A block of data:
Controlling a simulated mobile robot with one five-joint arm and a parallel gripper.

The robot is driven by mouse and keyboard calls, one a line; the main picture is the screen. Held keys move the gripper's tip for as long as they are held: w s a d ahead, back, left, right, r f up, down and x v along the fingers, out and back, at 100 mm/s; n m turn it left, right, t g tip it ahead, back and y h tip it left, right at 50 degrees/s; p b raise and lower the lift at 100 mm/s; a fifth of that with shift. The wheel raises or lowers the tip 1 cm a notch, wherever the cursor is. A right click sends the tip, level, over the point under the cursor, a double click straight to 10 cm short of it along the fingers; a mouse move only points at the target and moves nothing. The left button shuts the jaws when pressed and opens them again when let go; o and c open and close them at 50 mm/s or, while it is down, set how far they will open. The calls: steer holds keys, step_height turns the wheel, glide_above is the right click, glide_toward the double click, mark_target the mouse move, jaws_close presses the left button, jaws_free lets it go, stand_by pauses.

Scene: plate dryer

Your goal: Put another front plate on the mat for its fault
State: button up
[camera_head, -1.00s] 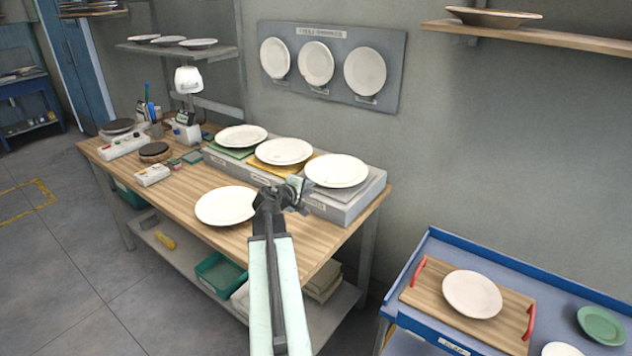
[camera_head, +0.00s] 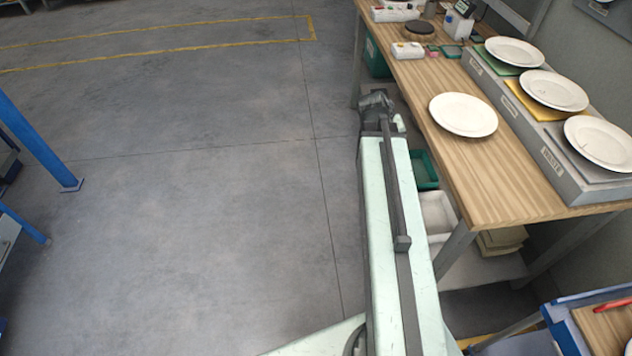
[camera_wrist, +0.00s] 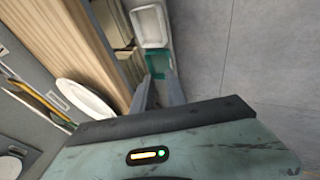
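A white plate (camera_head: 463,115) lies alone on the front of the wooden bench top. On the raised grey step behind it, one white plate (camera_head: 514,52) rests on a green mat (camera_head: 494,62), another (camera_head: 553,90) on a yellow mat (camera_head: 528,104), and a third (camera_head: 601,141) on a grey mat (camera_head: 597,172). The yellow-mat plate has a small dark mark near its rim. My gripper (camera_head: 376,101) is left of the bench, over its front edge side, apart from the plates. In the wrist view its fingers (camera_wrist: 157,78) stand apart with nothing between them. A white plate (camera_wrist: 85,98) shows to their left.
Teal (camera_head: 424,170) and white (camera_head: 437,212) bins sit on the shelf under the bench (camera_head: 500,200). A blue-edged table with a wooden tray (camera_head: 604,328) is at the lower right. Blue posts (camera_head: 40,145) stand at the left. The floor between is clear.

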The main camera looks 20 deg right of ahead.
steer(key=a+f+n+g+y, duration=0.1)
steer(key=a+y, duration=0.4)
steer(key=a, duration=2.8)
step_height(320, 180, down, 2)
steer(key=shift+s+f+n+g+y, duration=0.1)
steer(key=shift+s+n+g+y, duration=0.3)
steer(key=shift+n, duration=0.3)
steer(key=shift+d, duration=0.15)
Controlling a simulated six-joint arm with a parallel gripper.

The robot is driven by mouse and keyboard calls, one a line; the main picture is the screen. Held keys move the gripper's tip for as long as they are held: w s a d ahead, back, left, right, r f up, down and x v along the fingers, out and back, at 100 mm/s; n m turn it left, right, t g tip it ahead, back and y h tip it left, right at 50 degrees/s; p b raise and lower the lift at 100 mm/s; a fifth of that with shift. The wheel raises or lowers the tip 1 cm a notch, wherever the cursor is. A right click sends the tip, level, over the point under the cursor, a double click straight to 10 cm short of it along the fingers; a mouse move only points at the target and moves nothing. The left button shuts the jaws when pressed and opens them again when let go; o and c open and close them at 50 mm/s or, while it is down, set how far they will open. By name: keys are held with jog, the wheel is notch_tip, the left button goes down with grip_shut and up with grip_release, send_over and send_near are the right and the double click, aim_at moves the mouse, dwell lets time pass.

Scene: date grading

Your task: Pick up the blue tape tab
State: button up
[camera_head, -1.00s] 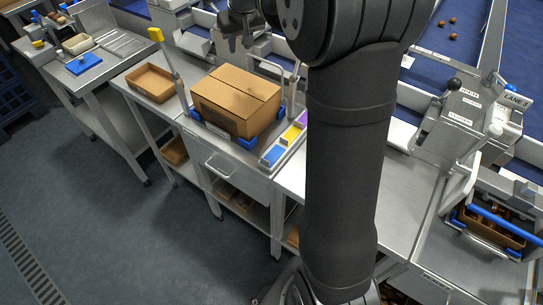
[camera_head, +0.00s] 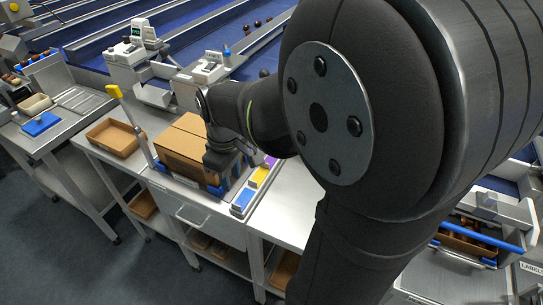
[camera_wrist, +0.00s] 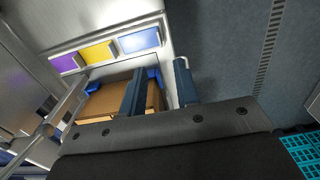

YOUR INSTRUCTIONS:
Search the lines for "Scene". Copy each line that has it.

REPLY TO THE EXERCISE:
Scene: plate dryer
Scene: date grading

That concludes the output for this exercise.